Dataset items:
::::::
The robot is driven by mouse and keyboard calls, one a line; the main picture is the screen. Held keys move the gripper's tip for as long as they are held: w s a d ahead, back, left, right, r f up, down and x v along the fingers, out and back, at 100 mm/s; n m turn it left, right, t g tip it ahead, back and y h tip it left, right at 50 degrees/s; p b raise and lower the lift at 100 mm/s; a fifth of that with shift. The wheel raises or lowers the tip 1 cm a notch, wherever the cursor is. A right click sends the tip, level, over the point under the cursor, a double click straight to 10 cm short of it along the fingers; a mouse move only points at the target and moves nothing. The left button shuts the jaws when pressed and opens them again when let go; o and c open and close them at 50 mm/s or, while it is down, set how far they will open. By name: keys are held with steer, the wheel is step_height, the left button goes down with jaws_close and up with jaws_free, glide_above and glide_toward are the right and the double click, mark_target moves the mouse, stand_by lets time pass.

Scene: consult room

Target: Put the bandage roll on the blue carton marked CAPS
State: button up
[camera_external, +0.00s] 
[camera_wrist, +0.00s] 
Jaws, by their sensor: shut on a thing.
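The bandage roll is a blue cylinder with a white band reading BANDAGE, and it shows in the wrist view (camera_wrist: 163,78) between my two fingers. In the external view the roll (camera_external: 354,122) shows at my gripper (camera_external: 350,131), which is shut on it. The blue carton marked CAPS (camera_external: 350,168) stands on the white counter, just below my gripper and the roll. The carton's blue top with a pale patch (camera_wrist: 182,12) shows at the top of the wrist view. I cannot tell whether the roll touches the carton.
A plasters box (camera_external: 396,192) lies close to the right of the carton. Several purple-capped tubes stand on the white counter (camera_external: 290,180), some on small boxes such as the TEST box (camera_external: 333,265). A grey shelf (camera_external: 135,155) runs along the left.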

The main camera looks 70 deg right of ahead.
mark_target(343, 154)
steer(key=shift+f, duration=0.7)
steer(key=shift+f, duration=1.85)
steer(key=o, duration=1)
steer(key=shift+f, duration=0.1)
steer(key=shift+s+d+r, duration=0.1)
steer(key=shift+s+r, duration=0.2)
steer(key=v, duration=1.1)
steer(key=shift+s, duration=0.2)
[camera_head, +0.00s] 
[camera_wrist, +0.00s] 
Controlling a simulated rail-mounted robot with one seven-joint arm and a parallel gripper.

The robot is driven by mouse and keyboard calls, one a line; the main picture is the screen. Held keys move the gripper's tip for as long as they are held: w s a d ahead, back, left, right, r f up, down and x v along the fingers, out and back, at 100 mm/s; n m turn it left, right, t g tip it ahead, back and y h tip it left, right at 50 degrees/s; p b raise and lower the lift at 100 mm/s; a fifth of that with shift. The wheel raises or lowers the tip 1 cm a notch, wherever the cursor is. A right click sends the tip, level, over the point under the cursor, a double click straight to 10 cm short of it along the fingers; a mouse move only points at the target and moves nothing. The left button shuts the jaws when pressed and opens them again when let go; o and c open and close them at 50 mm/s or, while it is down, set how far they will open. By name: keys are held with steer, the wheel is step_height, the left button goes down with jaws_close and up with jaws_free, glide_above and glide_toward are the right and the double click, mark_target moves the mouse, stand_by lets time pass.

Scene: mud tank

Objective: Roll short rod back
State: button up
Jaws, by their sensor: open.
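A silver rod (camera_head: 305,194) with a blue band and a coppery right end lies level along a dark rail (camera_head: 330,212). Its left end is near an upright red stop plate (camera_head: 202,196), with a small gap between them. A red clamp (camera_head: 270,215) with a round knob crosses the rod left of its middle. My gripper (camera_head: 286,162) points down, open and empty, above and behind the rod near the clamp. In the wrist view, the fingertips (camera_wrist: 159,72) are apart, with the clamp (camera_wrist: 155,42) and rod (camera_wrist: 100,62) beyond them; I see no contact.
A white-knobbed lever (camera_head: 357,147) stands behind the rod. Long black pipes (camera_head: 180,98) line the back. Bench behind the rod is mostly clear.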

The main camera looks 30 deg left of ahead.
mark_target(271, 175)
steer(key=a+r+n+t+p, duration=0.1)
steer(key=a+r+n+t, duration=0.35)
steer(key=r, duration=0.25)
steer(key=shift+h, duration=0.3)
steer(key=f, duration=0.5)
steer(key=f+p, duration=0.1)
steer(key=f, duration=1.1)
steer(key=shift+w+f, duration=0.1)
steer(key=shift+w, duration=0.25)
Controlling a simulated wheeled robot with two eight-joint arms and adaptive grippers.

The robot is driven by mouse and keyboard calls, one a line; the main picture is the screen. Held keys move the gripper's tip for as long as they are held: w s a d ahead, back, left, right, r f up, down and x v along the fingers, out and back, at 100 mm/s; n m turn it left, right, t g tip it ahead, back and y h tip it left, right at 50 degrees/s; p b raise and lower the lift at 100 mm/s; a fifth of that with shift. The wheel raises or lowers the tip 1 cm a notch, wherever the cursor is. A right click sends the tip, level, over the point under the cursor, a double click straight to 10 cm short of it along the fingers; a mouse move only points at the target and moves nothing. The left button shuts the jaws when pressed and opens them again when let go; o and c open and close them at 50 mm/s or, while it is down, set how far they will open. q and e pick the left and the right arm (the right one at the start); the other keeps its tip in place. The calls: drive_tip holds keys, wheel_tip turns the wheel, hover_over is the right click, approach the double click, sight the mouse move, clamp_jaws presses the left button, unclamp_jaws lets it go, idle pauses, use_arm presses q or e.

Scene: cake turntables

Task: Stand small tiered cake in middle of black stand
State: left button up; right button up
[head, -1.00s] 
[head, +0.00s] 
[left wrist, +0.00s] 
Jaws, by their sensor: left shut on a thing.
::::::
## [REQUIRED WORK]
Please quote the records above exactly, without skipping a line.

## [ANSWER BELOW]
The robot is driven by mouse and keyboard calls, one a line; the main picture is the screen. Held keys move the gripper's tip for as long as they are held: w s a d ahead, back, left, right, r f up, down and x v along the fingers, out and back, at 100 mm/s; n m turn it left, right, t g tip it ahead, back and y h tip it left, right at 50 degrees/s; p b raise and lower the lift at 100 mm/s; a fifth of that with shift. The wheel raises or lowers the tip 1 cm a notch, wherever the cursor is. A right click sends the tip, level, over the point under the cursor, a double click straight to 10 cm short of it along the fingers; a mouse move only points at the target and moves nothing. The left button shuts the jaws when pressed and opens them again when let go; o and c open and close them at 50 mm/s or, while it is down, set how far they will open. By name: keys are held with steer, the wheel is step_height, the left button goes down with jaws_close and up with jaws_free, glide_above and glide_toward are the right and the double click, mark_target moves the mouse, stand_by lets time pass.

Scene: consult room

Target: Put the bandage roll on the blue carton marked CAPS
State: button up
[camera_external, +0.00s] 
[camera_wrist, +0.00s] 
Jaws, by their sensor: shut on a thing.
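The bandage roll is a blue cylinder with a white band reading BANDAGE, and it shows in the wrist view (camera_wrist: 163,78) between my two fingers. In the external view the roll (camera_external: 354,122) shows at my gripper (camera_external: 350,131), which is shut on it. The blue carton marked CAPS (camera_external: 350,168) stands on the white counter, just below my gripper and the roll. The carton's blue top with a pale patch (camera_wrist: 182,12) shows at the top of the wrist view. I cannot tell whether the roll touches the carton.
A plasters box (camera_external: 396,192) lies close to the right of the carton. Several purple-capped tubes stand on the white counter (camera_external: 290,180), some on small boxes such as the TEST box (camera_external: 333,265). A grey shelf (camera_external: 135,155) runs along the left.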

The main camera looks 70 deg right of ahead.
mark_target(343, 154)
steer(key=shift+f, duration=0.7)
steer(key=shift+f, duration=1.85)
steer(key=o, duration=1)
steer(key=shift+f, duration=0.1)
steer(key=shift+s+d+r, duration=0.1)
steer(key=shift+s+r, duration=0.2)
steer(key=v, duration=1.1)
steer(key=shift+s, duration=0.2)
[camera_head, +0.00s] 
[camera_wrist, +0.00s] 
Controlling a simulated rail-mounted robot with one seven-joint arm and a parallel gripper.

The robot is driven by mouse and keyboard calls, one a line; the main picture is the screen. Held keys move the gripper's tip for as long as they are held: w s a d ahead, back, left, right, r f up, down and x v along the fingers, out and back, at 100 mm/s; n m turn it left, right, t g tip it ahead, back and y h tip it left, right at 50 degrees/s; p b raise and lower the lift at 100 mm/s; a fifth of that with shift. The wheel raises or lowers the tip 1 cm a notch, wherever the cursor is. A right click sends the tip, level, over the point under the cursor, a double click straight to 10 cm short of it along the fingers; a mouse move only points at the target and moves nothing. The left button shuts the jaws when pressed and opens them again when let go; o and c open and close them at 50 mm/s or, while it is down, set how far they will open. By name: keys are held with steer, the wheel is step_height, the left button goes down with jaws_close and up with jaws_free, glide_above and glide_toward are the right and the double click, mark_target moves the mouse, stand_by lets time pass.

Scene: mud tank

Objective: Roll short rod back
State: button up
Jaws, by their sensor: open.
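A silver rod (camera_head: 305,194) with a blue band and a coppery right end lies level along a dark rail (camera_head: 330,212). Its left end is near an upright red stop plate (camera_head: 202,196), with a small gap between them. A red clamp (camera_head: 270,215) with a round knob crosses the rod left of its middle. My gripper (camera_head: 286,162) points down, open and empty, above and behind the rod near the clamp. In the wrist view, the fingertips (camera_wrist: 159,72) are apart, with the clamp (camera_wrist: 155,42) and rod (camera_wrist: 100,62) beyond them; I see no contact.
A white-knobbed lever (camera_head: 357,147) stands behind the rod. Long black pipes (camera_head: 180,98) line the back. Bench behind the rod is mostly clear.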

The main camera looks 30 deg left of ahead.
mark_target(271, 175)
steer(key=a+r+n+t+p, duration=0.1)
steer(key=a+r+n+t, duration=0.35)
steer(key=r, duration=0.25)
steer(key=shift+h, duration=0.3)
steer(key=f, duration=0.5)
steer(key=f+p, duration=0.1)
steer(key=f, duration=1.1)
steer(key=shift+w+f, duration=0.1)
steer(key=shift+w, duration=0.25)
Controlling a simulated wheeled robot with two eight-joint arms and adaptive grippers.

The robot is driven by mouse and keyboard calls, one a line; the main picture is the screen. Held keys move the gripper's tip for as long as they are held: w s a d ahead, back, left, right, r f up, down and x v along the fingers, out and back, at 100 mm/s; n m turn it left, right, t g tip it ahead, back and y h tip it left, right at 50 degrees/s; p b raise and lower the lift at 100 mm/s; a fifth of that with shift. The wheel raises or lowers the tip 1 cm a notch, wherever the cursor is. A right click sends the tip, level, over the point under the cursor, a double click straight to 10 cm short of it along the fingers; a mouse move only points at the target and moves nothing. The left button shuts the jaws when pressed and opens them again when let go; o and c open and close them at 50 mm/s or, while it is down, set how far they will open. q and e pick the left and the right arm (the right one at the start); the other keeps its tip in place. The calls: drive_tip holds keys, wheel_tip turns the wheel, hover_over is the right click, approach the double click, sight the mouse move, clamp_jaws presses the left button, unclamp_jaws lets it go, idle pauses, use_arm presses q or e.

Scene: cake turntables

Task: Stand small tiered cake in middle of black stand
State: left button up; right button up
[head, -1.00s] 
[head, +0.00s] 
[left wrist, +0.00s] 
Jaws, by their sensor: left shut on a thing.

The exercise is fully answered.